Die dritte Vorlage betraf die Finanzierung der IV; auf Beschluss des Rates wurde sie im Rahmen der 4. IV-Revision behandelt.

Im Vorjahr hatte der Nationalrat der vom Bundesrat für die finanzielle Konsolidierung von AHV und IV beantragten Erhöhung der Mehrwertsteuersätze (für die IV 1% ab 2005, für die AHV voraussichtlich 0,5% 2009 und 1% 2013) in einem gemeinsamen Beschluss zugestimmt. Bei der Behandlung der 4. IV-Revision setzte sich ein Antrag Schmid (cvp, AI) durch, die IV- und die AHV-Finanzierung zu trennen und Volk und Ständen je einen separaten Beschluss zu diesen beiden Versicherungen zu unterbreiten. Der Mehrwertsteuererhöhung zugunsten der IV stimmte die kleine Kammer in der Wintersession zu. Dieser Beschluss soll dem Volk 2004 vorgelegt werden, die Zuschläge für die AHV hingegen erst zu einem späteren Zeitpunkt, wenn der tatsächliche Mehrbedarf klarer ausgewiesen ist. Eine Minderheit hätte dem Volk lieber eine Gesamtrechnung präsentiert. Im Gegensatz zum Nationalrat befürwortete die kleine Kammer, der Bundeskasse ihren Anteil am bereits beschlossenen Demografieprozent und an den künftigen MWSt-Prozenten grundsätzlich zu belassen. Dieser Anteil dient dem Bund zur Finanzierung seines Beitrags an die beiden Sozialwerke. Beide Kammern genehmigten den Kapitaltransfer von 1,5 Mia. Fr. aus der EO zugunsten der IV, verzichteten aber darauf, dafür einen genauen Zeitpunkt vorzusehen, sondern delegierten die diesbezügliche Kompetenz an den Bundesrat.

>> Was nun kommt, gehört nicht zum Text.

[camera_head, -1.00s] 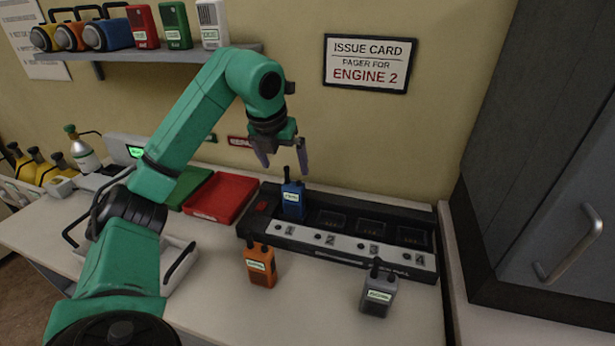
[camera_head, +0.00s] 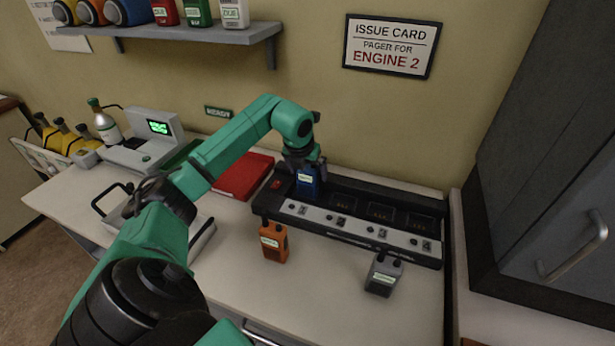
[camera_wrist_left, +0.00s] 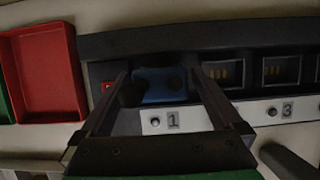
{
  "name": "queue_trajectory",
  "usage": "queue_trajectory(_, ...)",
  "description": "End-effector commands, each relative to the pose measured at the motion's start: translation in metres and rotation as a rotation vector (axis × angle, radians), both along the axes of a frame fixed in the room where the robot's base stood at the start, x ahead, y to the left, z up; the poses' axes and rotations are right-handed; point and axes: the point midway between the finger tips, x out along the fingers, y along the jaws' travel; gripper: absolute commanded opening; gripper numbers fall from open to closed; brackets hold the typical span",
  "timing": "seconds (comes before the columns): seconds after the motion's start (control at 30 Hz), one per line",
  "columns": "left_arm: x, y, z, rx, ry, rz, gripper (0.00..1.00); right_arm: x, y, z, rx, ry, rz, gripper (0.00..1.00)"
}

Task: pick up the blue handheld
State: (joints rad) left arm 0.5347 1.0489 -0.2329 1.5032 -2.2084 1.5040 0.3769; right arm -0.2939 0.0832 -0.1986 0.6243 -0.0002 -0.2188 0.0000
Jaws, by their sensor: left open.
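The blue handheld (camera_head: 307,183) stands upright in slot 1 of the black charger rack (camera_head: 405,255). My left gripper (camera_head: 305,167) is directly over its top, with the jaws around or just above its upper end. In the left wrist view, the blue handheld (camera_wrist_left: 160,84) lies between the two open fingers of my left gripper (camera_wrist_left: 163,85), near their tips. Whether a finger touches it I cannot tell. My right gripper is not in view.
A red tray (camera_head: 243,177) lies left of the rack. A shelf (camera_head: 190,38) hangs above, and a grey cabinet (camera_head: 560,200) stands at the right.

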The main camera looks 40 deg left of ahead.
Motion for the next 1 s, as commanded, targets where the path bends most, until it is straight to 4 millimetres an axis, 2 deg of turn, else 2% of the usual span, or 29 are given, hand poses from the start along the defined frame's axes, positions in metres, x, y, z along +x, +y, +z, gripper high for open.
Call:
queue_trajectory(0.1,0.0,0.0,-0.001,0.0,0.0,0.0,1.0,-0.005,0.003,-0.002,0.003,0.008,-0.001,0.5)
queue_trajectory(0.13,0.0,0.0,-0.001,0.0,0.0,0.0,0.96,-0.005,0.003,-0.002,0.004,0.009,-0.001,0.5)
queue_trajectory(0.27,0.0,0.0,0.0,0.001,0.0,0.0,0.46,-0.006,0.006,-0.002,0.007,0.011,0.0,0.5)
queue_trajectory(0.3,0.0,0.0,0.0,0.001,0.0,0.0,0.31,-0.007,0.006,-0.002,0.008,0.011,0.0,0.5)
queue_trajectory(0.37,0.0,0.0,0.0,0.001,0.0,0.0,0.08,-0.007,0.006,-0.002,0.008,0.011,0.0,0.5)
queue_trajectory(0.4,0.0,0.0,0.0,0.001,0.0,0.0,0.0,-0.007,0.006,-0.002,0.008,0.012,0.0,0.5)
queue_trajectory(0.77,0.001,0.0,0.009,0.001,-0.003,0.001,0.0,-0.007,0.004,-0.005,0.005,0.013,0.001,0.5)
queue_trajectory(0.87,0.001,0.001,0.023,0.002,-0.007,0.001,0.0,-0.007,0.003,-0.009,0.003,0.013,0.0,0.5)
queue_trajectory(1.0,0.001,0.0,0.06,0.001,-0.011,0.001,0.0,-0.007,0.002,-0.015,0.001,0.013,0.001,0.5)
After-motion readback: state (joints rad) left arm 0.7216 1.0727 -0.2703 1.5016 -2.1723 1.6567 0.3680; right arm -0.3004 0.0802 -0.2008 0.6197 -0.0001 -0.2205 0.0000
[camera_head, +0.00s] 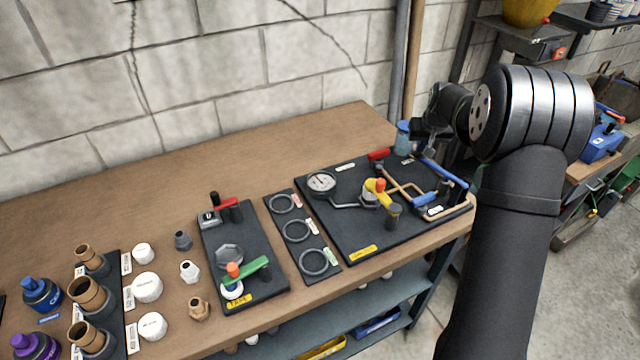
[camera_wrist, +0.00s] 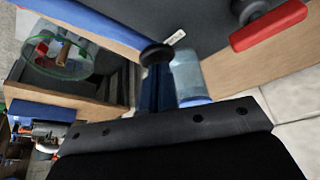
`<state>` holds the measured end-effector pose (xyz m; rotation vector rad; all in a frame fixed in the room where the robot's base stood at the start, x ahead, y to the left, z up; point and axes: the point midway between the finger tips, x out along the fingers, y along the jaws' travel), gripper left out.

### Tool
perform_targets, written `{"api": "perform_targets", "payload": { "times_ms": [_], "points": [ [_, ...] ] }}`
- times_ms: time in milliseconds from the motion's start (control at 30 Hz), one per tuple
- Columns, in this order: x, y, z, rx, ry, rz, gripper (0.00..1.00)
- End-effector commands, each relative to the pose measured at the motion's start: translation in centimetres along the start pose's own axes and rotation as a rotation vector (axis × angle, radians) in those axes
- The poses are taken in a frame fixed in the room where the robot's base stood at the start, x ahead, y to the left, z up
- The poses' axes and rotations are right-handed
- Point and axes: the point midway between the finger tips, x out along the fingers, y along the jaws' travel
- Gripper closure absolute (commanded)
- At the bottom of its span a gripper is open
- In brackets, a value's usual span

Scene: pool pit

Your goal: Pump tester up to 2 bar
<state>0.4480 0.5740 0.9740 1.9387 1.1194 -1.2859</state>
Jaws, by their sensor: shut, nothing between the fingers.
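The tester is on a dark board (camera_head: 330,215) at the right end of the bench. It has a round white-faced gauge (camera_head: 322,183), copper pipework (camera_head: 400,187) and a yellow valve lever (camera_head: 378,192). A red lever (camera_head: 378,154) is at the back, also large in the wrist view (camera_wrist: 268,25). A long blue handle (camera_head: 446,173) runs along the right side. A blue translucent cylinder (camera_head: 403,135) stands at the back, also in the wrist view (camera_wrist: 188,75). My gripper (camera_head: 421,142) is shut and empty, close to this cylinder; contact is unclear. The gauge reading is too small to tell.
Left of the tester lie a panel with several rings (camera_head: 297,232), a tape board (camera_head: 240,262) with red and green levers, and loose fittings. Pipes (camera_head: 405,60) run up the wall behind. The back of the bench top (camera_head: 200,170) is clear.

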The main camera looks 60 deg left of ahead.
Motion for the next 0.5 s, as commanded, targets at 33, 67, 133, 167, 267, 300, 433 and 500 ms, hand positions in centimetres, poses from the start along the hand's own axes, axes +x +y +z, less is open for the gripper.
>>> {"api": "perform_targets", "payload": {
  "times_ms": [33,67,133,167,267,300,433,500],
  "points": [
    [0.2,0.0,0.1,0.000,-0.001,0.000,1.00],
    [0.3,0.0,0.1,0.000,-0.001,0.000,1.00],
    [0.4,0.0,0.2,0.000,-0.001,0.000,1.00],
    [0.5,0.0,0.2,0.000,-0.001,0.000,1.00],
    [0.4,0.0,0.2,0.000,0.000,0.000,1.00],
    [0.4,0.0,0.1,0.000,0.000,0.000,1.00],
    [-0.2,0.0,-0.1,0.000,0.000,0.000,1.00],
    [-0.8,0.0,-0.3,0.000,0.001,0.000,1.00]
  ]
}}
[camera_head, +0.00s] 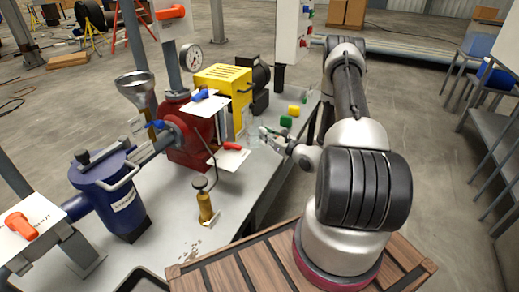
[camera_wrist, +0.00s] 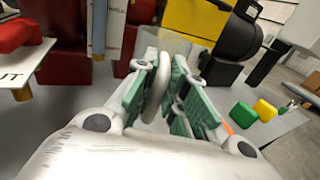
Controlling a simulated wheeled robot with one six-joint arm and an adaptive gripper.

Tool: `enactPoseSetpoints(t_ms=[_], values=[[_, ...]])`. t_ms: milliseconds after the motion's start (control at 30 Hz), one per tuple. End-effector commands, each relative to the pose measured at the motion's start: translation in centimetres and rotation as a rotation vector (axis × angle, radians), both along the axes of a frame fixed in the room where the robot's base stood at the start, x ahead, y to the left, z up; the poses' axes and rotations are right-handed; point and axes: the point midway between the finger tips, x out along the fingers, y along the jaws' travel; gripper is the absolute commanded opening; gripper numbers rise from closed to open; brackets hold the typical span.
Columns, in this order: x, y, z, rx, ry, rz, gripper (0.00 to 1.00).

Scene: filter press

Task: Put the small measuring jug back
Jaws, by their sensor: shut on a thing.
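The small measuring jug (camera_wrist: 172,42) is clear and hard to make out. In the wrist view it is just beyond my fingertips, with its pale curved handle between the green finger pads. My gripper (camera_wrist: 168,85) is shut on this handle. In the head view my gripper (camera_head: 268,134) is over the right edge of the bench, to the right of the red press part. The jug is only a faint clear shape there, and I cannot tell whether its base touches the bench.
A green block (camera_head: 286,121) and a yellow block (camera_head: 294,110) lie on the bench (camera_head: 165,245). The yellow pump guard (camera_head: 224,80), red press body (camera_head: 185,150), gauge (camera_head: 190,57) and brass-coloured fitting (camera_head: 205,207) stand nearby. A red-handled plate (camera_head: 230,158) juts out close to my gripper.

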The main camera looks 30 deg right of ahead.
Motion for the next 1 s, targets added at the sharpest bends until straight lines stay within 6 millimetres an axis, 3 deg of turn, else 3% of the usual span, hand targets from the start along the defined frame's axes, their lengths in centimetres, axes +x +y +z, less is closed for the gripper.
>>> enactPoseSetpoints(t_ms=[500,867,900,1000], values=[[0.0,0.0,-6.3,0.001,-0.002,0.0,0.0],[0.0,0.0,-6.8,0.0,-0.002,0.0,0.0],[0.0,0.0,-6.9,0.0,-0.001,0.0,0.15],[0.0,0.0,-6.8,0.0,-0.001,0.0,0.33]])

Anders als im Vorjahr in der grossen Kammer war im Ständerat in der Wintersession Eintreten auf die 11. AHV-Revision unbestritten. In der Detailberatung ergab sich eine erste Diskussion beim Beitragssatz der Selbständigerwerbenden. Dettling (fdp, SZ) verlangte, dem Nationalrat zu folgen und den Satz bei 7,8% zu belassen. Bundesrätin Dreifuss warb erneut für eine Anhebung auf 8,1%. Sie fand, eine derartige Schonung der Unternehmer sei unverständlich angesichts der grossen Opfer, welche diese Revision von den Frauen verlangt (erneute Erhöhung des Rentenalters, Abstriche bei der Witwenrente). Mit 25 zu 12 Stimmen beschloss der Rat einen Beitragssatz von 7,9%. Keine Abweichungen zum Nationalrat gab es bei der Heraufsetzung des Rentenalters der Frauen auf 65 Jahre, bei der Aufhebung des Freibetrags für erwerbstätige Personen im Rentenalter und bei der Verlangsamung der Anpassung der Renten an die Lohn- und Preisentwicklung (Mischindex) von zwei auf drei Jahre, sofern die Teuerung 4% nicht übersteigt.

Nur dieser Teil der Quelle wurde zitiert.